Schending zorgplicht 4.17. Indien niet komt vast te staan dat het emailbericht met de instructie NOB heeft bereikt, concludeert de rechtbank dus dat in ieder geval in zoverre sprake is van schending van de zorgplicht die NOB, althans haar medewerkers, als een bekwaam en redelijk handelend octrooigemachtigde in acht had dienen te nemen jegens haar opdrachtgever Pagter Innovations.
Schade 4.18. Ten aanzien van de schade overweegt de rechtbank dat ongeacht of al dan niet komt vast te staan dat de schade is veroorzaakt door het niet uitvoeren van instructie of door anderszins schending van de zorgplicht, voor toewijzing van haar vordering tot vergoeding van schade nader op te maken bij staat voldoende is dat Pagter Innovations de mogelijkheid van schade als gevolg van het toerekenbaar tekortschieten aannemelijk maakt.
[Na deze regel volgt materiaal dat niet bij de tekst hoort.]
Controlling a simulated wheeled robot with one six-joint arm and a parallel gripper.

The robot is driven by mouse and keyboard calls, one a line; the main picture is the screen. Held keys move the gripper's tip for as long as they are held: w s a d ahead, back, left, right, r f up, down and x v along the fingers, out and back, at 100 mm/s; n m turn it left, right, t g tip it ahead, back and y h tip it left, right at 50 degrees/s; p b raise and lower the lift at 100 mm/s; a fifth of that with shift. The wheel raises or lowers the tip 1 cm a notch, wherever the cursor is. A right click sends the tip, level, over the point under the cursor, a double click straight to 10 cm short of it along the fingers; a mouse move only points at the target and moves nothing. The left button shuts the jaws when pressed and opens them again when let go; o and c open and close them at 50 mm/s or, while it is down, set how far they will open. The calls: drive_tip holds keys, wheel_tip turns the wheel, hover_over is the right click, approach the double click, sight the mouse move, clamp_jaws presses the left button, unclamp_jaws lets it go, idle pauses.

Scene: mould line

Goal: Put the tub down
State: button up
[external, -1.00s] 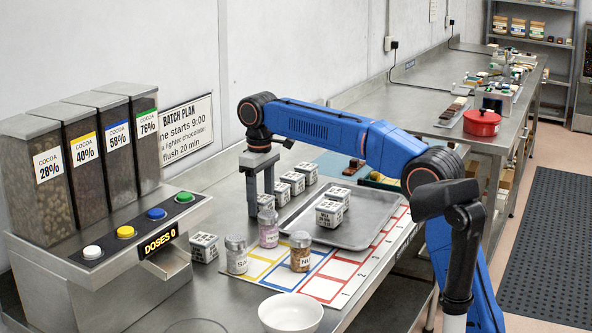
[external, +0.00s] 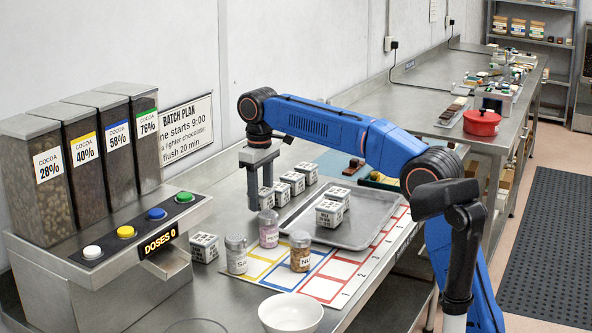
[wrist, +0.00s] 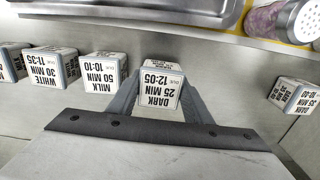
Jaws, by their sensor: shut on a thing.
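My gripper (external: 260,198) is shut on a small white-and-grey tub (external: 266,198). In the wrist view this tub (wrist: 158,88) sits between the fingers and its label reads DARK 25 MIN 12:05. In the external view it is at the near end of a row of similar tubs, left of the metal tray. A finger and a jar partly hide it there. I cannot tell whether its base touches the steel counter (external: 215,285).
Several other tubs (external: 293,183) stand close behind it. The metal tray (external: 370,228) holds tubs to the right. Jars (external: 269,229) stand in front on a coloured mat. Another tub (external: 204,248) stands beside the dispenser (external: 110,250). A white bowl (external: 290,313) is nearest the camera.

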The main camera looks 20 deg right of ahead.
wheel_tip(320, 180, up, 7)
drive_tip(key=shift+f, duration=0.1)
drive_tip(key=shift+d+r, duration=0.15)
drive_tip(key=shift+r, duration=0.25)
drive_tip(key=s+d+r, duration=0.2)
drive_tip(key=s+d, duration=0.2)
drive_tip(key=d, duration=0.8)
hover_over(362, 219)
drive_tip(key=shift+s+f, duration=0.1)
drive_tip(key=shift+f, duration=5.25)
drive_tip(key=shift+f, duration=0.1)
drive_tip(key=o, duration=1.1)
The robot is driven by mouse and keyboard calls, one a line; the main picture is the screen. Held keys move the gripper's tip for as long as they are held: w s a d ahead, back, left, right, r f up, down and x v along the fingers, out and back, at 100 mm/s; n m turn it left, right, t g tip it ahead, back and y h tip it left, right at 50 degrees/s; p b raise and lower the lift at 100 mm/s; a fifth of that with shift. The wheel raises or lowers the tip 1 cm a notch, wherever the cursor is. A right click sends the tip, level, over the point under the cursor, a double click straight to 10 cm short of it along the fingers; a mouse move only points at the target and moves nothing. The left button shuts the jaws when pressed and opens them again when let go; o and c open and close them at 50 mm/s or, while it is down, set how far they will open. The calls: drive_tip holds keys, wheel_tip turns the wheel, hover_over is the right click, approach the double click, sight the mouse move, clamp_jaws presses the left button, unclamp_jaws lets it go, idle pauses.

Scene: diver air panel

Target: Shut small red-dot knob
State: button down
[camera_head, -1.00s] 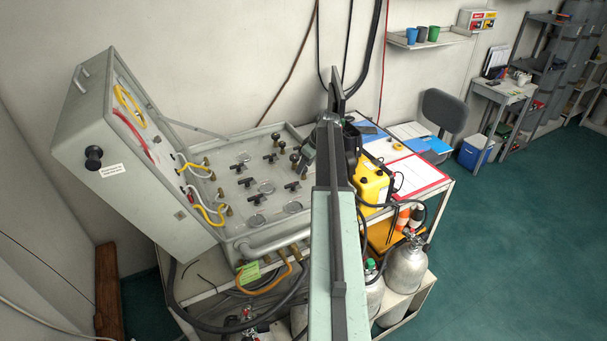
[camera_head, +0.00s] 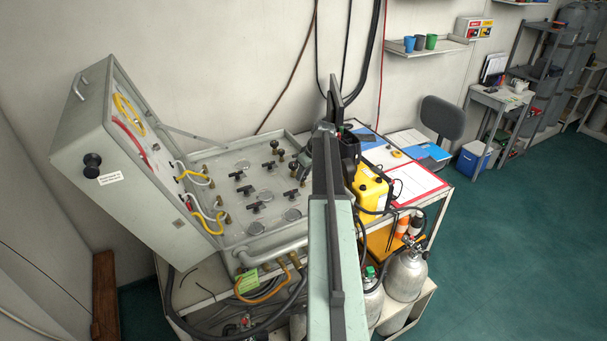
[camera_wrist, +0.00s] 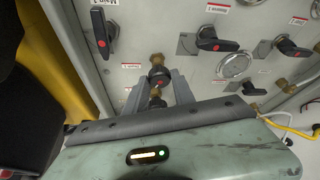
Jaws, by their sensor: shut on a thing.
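In the wrist view, a small dark knob with a red dot (camera_wrist: 158,77) sits on a brass stem on the grey panel (camera_wrist: 152,25). My gripper (camera_wrist: 157,84) has its two grey fingers on either side of this knob and is shut on it. My arm hides the gripped knob there, and my gripper (camera_head: 303,163) shows only in part at the panel's right side.
Larger black lever handles with red dots (camera_wrist: 214,44) stand close by on the panel. A yellow case (camera_head: 371,187) stands right of my arm. The open lid (camera_head: 130,180) rises at left, with yellow and red hoses. Gas cylinders (camera_head: 406,275) stand lower right.

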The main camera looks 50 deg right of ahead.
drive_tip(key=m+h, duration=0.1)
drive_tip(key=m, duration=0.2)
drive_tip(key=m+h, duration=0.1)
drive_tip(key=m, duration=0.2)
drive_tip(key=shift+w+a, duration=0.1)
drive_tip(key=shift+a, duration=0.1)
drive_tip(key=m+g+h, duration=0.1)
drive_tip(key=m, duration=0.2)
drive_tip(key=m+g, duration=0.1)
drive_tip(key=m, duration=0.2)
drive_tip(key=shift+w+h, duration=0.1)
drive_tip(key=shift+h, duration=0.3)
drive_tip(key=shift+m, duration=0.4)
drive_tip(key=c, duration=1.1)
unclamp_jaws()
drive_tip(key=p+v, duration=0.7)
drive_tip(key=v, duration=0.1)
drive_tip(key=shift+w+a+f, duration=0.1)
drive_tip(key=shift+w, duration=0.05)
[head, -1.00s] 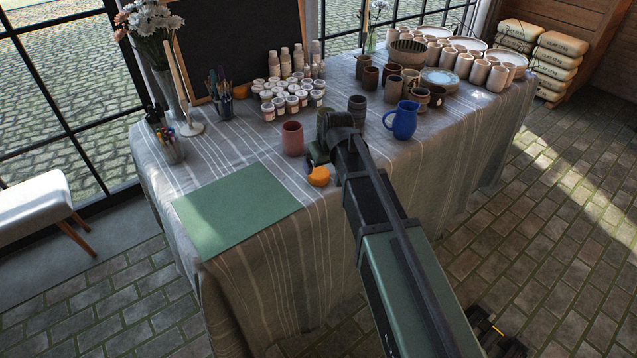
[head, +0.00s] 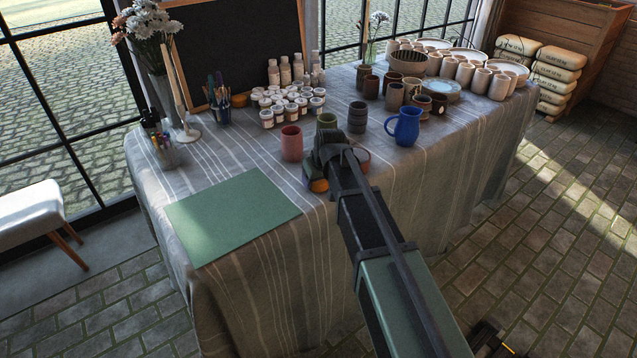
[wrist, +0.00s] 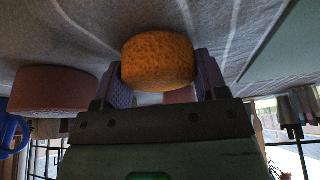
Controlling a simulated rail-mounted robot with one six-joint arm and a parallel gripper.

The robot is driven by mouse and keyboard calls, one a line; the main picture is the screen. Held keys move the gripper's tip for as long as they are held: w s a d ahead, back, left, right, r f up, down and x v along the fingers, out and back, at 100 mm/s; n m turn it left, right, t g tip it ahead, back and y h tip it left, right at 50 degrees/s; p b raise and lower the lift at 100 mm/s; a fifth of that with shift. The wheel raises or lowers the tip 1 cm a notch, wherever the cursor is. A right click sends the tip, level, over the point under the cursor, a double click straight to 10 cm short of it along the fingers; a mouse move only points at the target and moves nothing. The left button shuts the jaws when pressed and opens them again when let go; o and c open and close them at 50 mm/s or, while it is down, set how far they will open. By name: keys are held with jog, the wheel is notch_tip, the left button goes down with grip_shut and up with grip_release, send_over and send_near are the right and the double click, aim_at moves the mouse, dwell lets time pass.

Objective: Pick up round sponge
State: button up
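The round sponge (head: 319,185) is orange and lies on the cloth-covered table (head: 262,262), mostly covered by my gripper in the head view. In the wrist view the sponge (wrist: 158,62) shows whole, as a thick, pitted disc. My gripper (wrist: 163,82) is open, with its two purple-grey fingers spread, one on each side of the sponge. The sponge overlaps part of the left finger in the picture; I cannot tell whether either finger touches it. In the head view my gripper (head: 318,178) is low over the table, right of the green mat (head: 232,216).
A reddish cup (head: 291,143) stands just behind-left of my gripper. A reddish round dish (head: 363,158) sits close on its right. A green cup (head: 326,121), a dark cup (head: 357,117) and a blue pitcher (head: 404,125) stand nearby. The green mat is clear.

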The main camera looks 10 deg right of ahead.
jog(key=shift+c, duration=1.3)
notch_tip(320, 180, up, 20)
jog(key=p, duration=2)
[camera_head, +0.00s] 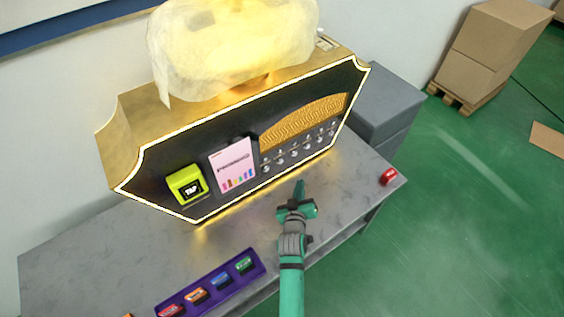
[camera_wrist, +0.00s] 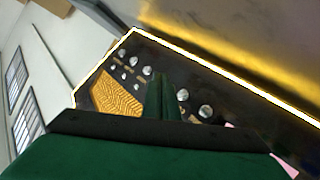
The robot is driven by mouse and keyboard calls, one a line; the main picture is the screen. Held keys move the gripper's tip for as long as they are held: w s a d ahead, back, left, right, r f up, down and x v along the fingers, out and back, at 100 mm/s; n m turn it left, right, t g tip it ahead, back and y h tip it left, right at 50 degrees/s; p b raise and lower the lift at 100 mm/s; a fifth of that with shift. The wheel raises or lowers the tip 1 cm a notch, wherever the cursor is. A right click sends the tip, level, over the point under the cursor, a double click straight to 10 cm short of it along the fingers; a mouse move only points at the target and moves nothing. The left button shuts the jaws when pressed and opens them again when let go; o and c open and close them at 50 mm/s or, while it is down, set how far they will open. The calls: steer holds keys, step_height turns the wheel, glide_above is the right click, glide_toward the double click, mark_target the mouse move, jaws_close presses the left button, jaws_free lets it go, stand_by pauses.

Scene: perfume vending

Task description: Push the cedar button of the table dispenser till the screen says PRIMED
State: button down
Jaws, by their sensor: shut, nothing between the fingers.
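The table dispenser (camera_head: 150,170) is a gold cabinet with a black, light-edged front on a grey table. Its pink screen (camera_head: 234,165) shows a dark heading too small to read and a row of coloured marks. Silver round buttons (camera_head: 294,153) sit in rows right of the screen; their labels are too small to tell which is cedar. My green gripper (camera_head: 299,187) is shut and empty, in front of and below the buttons. In the wrist view the fingers (camera_wrist: 162,82) point at the button panel, covering part of it, with silver buttons (camera_wrist: 183,94) on both sides.
A yellow-green TAP reader (camera_head: 187,185) is left of the screen. A purple tray (camera_head: 222,292) with several coloured items lies at the table's front. A red object (camera_head: 388,177) sits at the right table corner. A grey cabinet (camera_head: 385,105) stands behind; cardboard boxes (camera_head: 490,45) are further back.

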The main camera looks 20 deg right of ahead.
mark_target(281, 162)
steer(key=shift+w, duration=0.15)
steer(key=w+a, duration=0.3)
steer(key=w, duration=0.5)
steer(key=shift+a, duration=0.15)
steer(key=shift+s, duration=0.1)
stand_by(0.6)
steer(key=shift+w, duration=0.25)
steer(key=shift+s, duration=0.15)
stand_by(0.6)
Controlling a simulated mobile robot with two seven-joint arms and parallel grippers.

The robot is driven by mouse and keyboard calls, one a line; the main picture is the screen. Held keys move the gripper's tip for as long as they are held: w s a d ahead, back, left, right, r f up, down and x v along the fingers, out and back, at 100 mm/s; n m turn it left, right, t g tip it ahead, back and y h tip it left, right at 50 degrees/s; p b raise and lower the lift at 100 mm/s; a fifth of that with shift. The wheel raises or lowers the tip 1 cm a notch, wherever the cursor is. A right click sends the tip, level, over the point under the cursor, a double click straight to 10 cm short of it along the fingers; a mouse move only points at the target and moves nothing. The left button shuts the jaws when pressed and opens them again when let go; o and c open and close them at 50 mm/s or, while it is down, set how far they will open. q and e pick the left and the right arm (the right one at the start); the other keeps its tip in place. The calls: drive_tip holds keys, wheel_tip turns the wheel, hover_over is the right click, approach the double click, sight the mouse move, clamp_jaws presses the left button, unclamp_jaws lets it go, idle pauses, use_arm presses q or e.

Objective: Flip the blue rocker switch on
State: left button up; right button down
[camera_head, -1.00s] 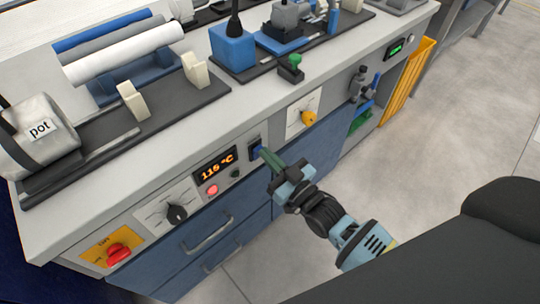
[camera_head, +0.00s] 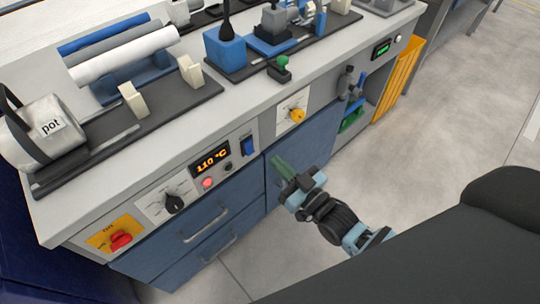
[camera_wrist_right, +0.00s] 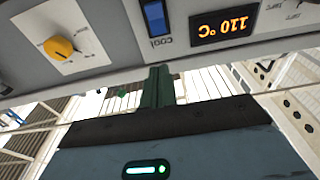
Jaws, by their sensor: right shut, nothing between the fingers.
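The blue rocker switch (camera_head: 249,146) sits in a dark frame on the front panel, just right of the orange temperature display (camera_head: 211,157). It also shows in the right wrist view (camera_wrist_right: 155,17), with the display beside it (camera_wrist_right: 224,27). Which way the rocker is tipped is too small to tell. My right gripper (camera_head: 276,160) is shut and empty, its green fingers together. It is apart from the switch, below and right of it, in front of the blue drawers. In the right wrist view the fingers (camera_wrist_right: 158,78) point toward the panel just below the switch. My left gripper is not in view.
A black knob (camera_head: 174,202), a red emergency button (camera_head: 121,240) and a lit red button (camera_head: 207,183) are on the panel to the left. A yellow knob (camera_head: 297,115) is to the right. Drawer handles (camera_head: 206,226) stick out below. The floor at right is clear.

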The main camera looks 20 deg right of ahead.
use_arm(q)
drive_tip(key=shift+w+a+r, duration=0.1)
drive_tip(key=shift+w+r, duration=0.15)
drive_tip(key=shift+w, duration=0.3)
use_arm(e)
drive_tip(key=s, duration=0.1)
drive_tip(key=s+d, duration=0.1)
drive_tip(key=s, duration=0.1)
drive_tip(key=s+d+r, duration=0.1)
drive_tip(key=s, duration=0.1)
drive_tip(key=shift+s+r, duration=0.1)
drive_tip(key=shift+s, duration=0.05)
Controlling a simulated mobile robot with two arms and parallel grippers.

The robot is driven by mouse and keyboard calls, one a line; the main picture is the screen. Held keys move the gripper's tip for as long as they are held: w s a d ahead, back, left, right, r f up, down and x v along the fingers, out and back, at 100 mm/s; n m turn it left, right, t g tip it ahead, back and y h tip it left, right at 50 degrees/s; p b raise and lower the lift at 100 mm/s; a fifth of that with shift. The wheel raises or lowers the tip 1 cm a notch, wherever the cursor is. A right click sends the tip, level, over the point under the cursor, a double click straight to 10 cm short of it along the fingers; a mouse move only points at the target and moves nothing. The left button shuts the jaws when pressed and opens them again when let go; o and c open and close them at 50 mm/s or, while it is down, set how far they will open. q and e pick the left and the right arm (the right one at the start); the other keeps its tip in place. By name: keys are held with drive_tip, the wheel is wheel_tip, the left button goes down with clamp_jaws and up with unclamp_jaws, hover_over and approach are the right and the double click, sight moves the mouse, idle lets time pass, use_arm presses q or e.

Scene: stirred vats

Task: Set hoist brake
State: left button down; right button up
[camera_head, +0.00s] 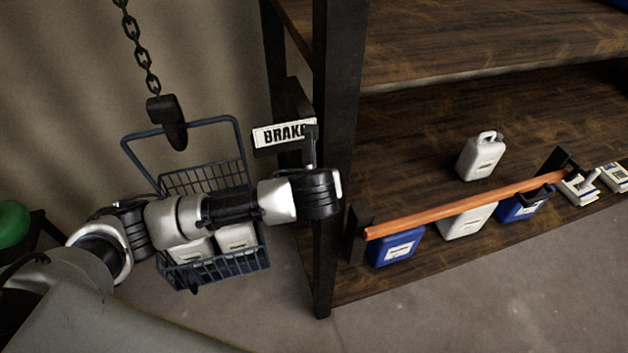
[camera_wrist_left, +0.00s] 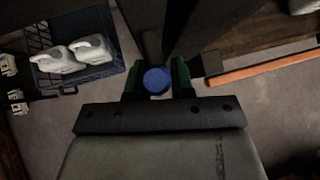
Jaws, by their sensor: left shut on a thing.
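A white sign reading BRAKE (camera_head: 283,134) is fixed beside the dark shelf post. A dark brake lever (camera_head: 311,146) stands at the sign's right end, and its lower part is hidden behind my gripper. My left gripper (camera_head: 318,192) is at the lever, just below the sign. In the left wrist view its fingers (camera_wrist_left: 157,80) are shut on a round blue end (camera_wrist_left: 156,79), apparently the lever's handle. A chain (camera_head: 140,50) with a dark hook (camera_head: 168,120) holds a blue wire basket (camera_head: 241,150) with two white jugs (camera_head: 238,238). My right gripper is out of view.
A wooden shelf (camera_head: 420,110) fills the right, with an orange bar (camera_head: 465,205) along its lower front. White and blue jugs (camera_head: 482,156) stand there. My left arm passes in front of the basket. A green round thing (camera_head: 12,223) is at far left.

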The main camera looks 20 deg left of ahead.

Naar het oordeel van de rechtbank is met het gemis aan octrooirechten in Israel, Japan en Mexico aan die voorwaarde voldaan. Dat de desbetreffende octrooiaanvrage niet op naam van Pagter Innovations staat, is daarbij niet zonder meer een beletsel noch vormt dit aanleiding om enkel op grond daarvan te oordelen dat de vorderingen van Pagter Innovations bij gebrek aan door haar geleden schade dienen te worden afgewezen. Niet in geschil is immers dat Pagter Innovations de rechten van intellectuele eigendom -waar onder octrooirechten- op naam van Pagter & Partners exploiteert, zodat de mogelijkheid van schade als gevolg van het toerekenbaar tekortschieten voldoende aannemelijk is.